### Job
Nothing should be output except the lines from the one containing "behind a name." through the one containing "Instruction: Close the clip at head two", both ends included, each repeated exactly.

— START Dataset extract —

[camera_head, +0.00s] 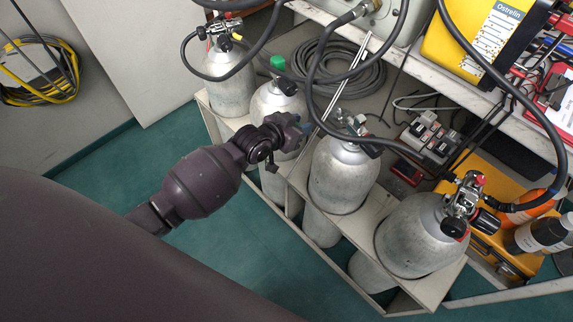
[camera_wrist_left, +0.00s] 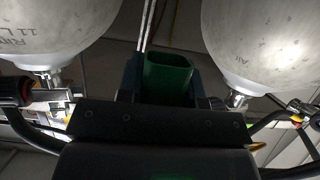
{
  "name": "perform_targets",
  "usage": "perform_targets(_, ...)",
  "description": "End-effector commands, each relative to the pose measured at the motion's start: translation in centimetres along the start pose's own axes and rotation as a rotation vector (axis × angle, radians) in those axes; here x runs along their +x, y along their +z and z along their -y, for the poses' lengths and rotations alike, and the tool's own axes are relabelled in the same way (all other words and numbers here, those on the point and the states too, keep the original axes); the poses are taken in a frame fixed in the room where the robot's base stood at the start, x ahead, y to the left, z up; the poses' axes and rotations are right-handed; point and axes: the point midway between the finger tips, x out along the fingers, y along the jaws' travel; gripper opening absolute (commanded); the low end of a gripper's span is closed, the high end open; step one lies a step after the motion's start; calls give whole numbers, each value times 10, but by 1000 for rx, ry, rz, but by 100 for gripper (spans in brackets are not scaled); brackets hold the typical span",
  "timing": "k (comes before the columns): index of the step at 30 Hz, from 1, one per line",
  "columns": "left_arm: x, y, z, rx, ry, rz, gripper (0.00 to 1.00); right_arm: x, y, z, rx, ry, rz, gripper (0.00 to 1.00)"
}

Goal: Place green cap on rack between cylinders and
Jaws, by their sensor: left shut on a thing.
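My left gripper (camera_head: 307,128) reaches between the second cylinder (camera_head: 268,103) and the third cylinder (camera_head: 340,177) in the head view. In the left wrist view the gripper (camera_wrist_left: 163,78) is shut on a green cap (camera_wrist_left: 168,76), which looks hollow with its opening showing. A grey cylinder (camera_wrist_left: 55,30) hangs at the left of that picture and another (camera_wrist_left: 255,40) at the right. The head view hides the held cap behind the gripper. A green piece (camera_head: 278,62) sits on the second cylinder's valve. The pale rack (camera_head: 298,180) holds the cylinders. My right gripper is out of view.
Another cylinder (camera_head: 230,85) stands at the far left and one (camera_head: 415,240) at the right. Black hoses (camera_head: 318,70) arch over the valves. A coiled hose (camera_head: 345,72) lies behind. Yellow cases (camera_head: 475,40) and bottles crowd the right. The green floor (camera_head: 190,240) is clear in front.

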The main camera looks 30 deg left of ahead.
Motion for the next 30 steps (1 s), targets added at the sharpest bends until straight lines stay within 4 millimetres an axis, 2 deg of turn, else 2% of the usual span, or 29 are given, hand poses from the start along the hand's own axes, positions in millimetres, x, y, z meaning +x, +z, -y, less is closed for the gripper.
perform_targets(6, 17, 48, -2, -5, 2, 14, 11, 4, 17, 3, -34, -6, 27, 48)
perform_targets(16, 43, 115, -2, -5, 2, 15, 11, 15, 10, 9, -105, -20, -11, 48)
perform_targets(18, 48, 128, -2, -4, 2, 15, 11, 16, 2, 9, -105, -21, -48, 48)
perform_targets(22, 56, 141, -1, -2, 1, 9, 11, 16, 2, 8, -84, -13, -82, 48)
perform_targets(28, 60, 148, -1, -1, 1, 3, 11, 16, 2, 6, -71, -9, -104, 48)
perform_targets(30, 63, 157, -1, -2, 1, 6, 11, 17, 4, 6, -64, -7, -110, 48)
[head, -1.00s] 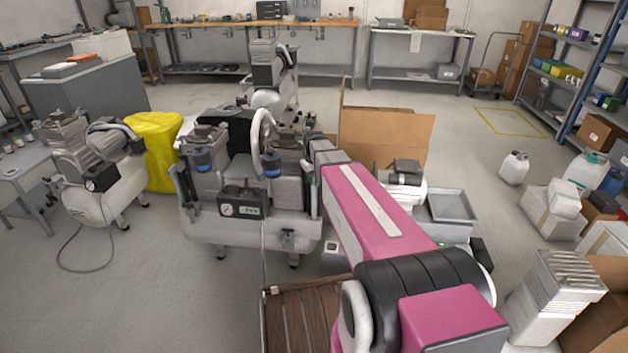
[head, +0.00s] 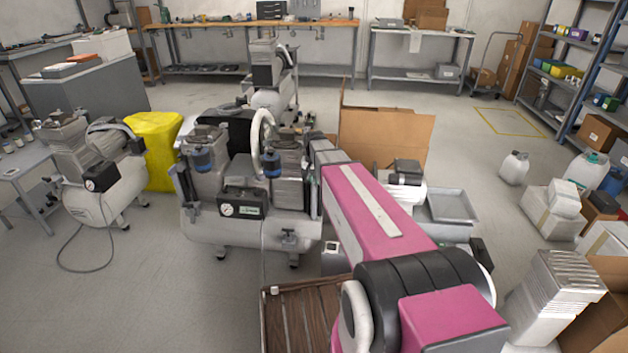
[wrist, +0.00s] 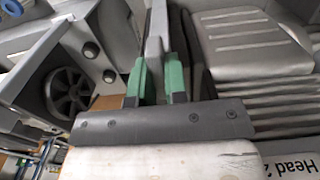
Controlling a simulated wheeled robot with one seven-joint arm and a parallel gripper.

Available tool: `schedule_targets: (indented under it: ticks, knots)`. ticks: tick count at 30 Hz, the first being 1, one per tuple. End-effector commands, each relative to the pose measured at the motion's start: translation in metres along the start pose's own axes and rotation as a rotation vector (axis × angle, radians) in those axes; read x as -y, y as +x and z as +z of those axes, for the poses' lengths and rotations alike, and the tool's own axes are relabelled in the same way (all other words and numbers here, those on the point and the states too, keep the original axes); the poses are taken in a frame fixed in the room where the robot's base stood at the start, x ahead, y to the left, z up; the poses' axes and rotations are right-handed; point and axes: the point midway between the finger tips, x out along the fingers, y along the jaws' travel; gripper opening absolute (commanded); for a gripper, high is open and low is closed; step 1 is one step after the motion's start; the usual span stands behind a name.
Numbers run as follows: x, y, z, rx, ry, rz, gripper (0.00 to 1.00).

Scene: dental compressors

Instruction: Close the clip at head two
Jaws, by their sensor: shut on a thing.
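A grey upright bar, apparently the clip (wrist: 156,38), stands between the green-padded fingers of my gripper (wrist: 155,80) in the wrist view. The fingers are shut on it, and its lower end is hidden by the gripper body. A white label reading "Head 2" (wrist: 290,165) lies at the lower right. A ribbed grey compressor head (wrist: 250,45) is just right of the fingers. In the head view my arm reaches to the right side of the two-headed compressor (head: 215,228). The clip and fingertips cannot be made out there.
In the wrist view a grey housing with a dark fan wheel (wrist: 68,92) is close on the left. In the head view a cardboard box (head: 385,140) and a grey tray (head: 450,207) stand right of the compressor. Open floor (head: 160,300) lies at the front left.

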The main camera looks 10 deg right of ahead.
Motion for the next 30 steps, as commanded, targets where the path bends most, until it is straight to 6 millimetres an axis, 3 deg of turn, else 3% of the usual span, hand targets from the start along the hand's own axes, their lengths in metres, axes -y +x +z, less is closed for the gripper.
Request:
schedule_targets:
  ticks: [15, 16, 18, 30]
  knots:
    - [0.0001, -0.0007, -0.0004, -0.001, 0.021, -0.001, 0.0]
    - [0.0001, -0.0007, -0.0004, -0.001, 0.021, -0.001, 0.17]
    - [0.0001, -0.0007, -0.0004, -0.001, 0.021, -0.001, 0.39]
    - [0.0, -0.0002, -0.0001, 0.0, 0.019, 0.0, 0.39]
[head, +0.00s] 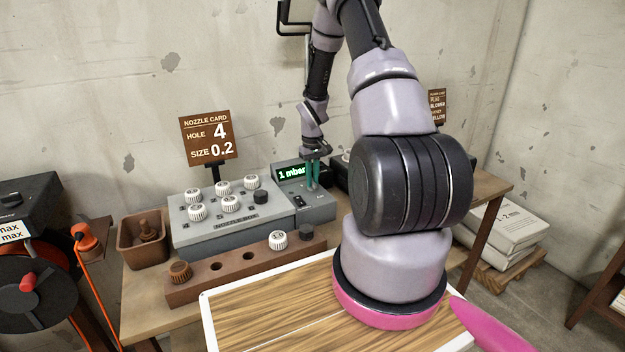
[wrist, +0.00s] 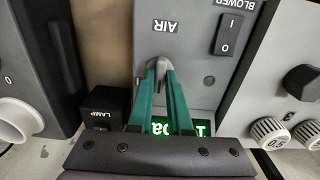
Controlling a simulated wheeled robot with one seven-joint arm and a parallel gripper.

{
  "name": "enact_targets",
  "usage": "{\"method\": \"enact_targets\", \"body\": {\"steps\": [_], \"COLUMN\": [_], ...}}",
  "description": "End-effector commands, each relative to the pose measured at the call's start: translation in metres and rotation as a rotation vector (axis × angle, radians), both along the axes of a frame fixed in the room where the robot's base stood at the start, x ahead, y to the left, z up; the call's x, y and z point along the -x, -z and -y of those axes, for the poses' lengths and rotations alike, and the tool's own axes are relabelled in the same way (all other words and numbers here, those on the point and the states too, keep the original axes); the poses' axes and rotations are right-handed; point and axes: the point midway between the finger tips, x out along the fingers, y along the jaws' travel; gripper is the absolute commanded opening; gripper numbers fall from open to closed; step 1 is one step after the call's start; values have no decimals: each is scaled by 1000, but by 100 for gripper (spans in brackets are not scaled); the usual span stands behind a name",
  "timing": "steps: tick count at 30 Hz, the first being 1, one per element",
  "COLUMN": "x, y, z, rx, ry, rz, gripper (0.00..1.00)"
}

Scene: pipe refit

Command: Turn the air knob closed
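The air knob (wrist: 156,72) is a small grey knob on the grey control panel (wrist: 192,62), below the upside-down AIR label in the wrist view. My gripper (wrist: 157,66) has green fingers that close in on both sides of the knob, which shows between their tips. In the head view my gripper (head: 313,187) reaches down onto the panel (head: 318,207), and its fingers hide the knob. The panel's green display (head: 292,173) reads 1 mbar; in the wrist view my fingers partly cover it.
The blower rocker switch (wrist: 229,34) is close beside the knob. A black lamp block (wrist: 103,106) is on the other side. The nozzle box (head: 222,214) with several white knobs stands left of the panel. A brown nozzle rack (head: 235,263) lies in front.

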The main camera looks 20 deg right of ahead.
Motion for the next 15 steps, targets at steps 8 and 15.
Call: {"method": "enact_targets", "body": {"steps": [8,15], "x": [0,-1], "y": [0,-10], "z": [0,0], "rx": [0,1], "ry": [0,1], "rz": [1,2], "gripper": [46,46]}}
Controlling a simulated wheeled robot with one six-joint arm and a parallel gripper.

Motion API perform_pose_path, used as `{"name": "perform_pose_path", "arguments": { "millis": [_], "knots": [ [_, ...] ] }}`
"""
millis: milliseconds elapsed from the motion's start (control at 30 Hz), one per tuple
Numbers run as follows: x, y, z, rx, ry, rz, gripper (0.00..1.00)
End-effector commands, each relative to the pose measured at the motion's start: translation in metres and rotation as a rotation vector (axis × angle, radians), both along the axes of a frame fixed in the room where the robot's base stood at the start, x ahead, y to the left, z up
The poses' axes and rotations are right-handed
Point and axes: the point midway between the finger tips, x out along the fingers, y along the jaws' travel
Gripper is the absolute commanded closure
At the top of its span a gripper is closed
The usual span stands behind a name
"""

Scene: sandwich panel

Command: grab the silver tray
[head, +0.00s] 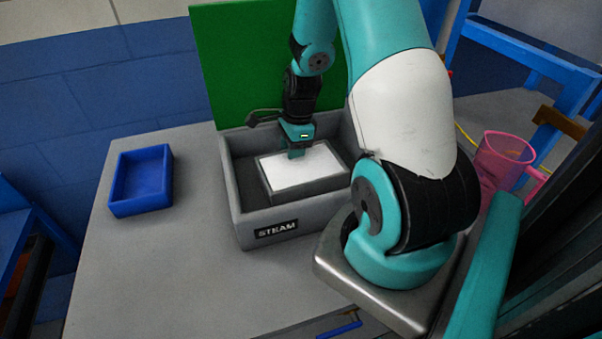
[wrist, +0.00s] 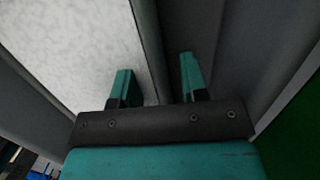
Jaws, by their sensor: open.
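A grey, silver-like tray (head: 300,192) with a white flat-topped filling sits inside a larger grey box marked STEAM (head: 236,192). My gripper (head: 297,153) points down at the far edge of this tray. In the wrist view my gripper (wrist: 156,62) is open, with one finger over the white filling and the other over the dark gap beside the tray. The tray's rim (wrist: 148,40) runs between the two fingers. I cannot tell whether either finger touches it.
A green panel (head: 235,65) stands upright behind the box. An empty blue bin (head: 141,205) sits on the grey table (head: 150,270) at the left. A pink transparent jug (head: 505,150) stands at the right. The table's front left is clear.

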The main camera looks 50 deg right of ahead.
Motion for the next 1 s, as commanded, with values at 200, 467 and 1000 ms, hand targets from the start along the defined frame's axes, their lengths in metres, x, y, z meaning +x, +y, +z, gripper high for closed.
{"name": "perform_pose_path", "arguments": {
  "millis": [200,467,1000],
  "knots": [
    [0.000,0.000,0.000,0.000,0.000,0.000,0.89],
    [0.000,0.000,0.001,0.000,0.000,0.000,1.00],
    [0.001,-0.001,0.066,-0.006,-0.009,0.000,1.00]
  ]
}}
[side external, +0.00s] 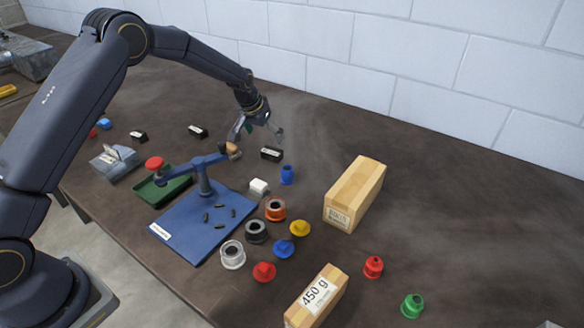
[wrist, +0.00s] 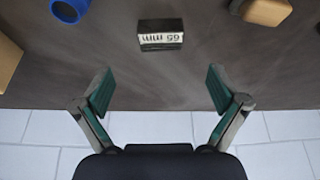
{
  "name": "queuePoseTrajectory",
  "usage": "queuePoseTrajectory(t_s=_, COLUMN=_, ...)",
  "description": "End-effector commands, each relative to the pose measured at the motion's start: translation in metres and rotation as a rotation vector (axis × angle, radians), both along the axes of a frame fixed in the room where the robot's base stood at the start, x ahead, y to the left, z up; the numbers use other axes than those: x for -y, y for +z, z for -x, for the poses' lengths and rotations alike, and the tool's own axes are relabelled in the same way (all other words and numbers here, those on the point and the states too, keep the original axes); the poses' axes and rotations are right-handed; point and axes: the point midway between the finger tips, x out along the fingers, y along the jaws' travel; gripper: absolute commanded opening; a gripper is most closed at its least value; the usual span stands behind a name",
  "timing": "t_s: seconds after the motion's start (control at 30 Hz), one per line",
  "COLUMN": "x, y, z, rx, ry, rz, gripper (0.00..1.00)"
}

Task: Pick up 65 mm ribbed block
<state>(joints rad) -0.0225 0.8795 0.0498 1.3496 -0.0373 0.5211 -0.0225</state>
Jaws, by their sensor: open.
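The 65 mm ribbed block is a small black block (wrist: 160,33) with a white label that reads "65 mm", upside down in the wrist view. It lies on the dark table at the top middle of that view, between the lines of the two fingers but beyond their tips. In the side view the black block (side external: 271,154) sits just below my gripper (side external: 258,134). My gripper's fingers are spread wide with nothing between them, and they also show in the wrist view (wrist: 160,88). The gripper is apart from the block.
A blue cylinder (side external: 287,175) stands close to the block. A blue plate (side external: 190,228) carries a blue post with an arm. Two other black labelled blocks (side external: 198,131) (side external: 138,136) lie to the left. A tall wooden block (side external: 355,194) stands right. A brick wall (side external: 400,50) backs the table.

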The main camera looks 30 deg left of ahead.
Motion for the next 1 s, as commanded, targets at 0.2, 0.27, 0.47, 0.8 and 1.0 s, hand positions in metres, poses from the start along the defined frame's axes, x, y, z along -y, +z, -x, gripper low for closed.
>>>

— END Dataset extract —

### Written solution
Available tool: `schedule_targets: (indented under it: ticks, knots)`. ticks: tick count at 30 Hz, the first being 1, one per tuple. End-effector commands, each relative to the pose measured at the motion's start: translation in metres along the start pose's own axes and rotation as a rotation vector (axis × angle, radians) in those axes; read x as -y, y as +x and z as +z of those axes, for the poses' lengths and rotations alike, and the tool's own axes are relabelled in the same way (all other words and numbers here, those on the point and the states too, keep the original axes); the poses are taken in a frame fixed in the room where the robot's base stood at the start, x ahead, y to the left, z up; the poses' axes and rotations are right-handed; point and axes: the point midway between the finger tips, x out along the fingers, y along the jaws' travel; gripper opening absolute (commanded); for a gripper, high is open and low is closed; step 1 is one step after the motion's start; the usual span stands behind a name.
Numbers run as follows: x, y, z, rx, ry, rz, gripper (0.00 to 1.00).

Scene: dental compressors

Instruction: Close the clip at head two

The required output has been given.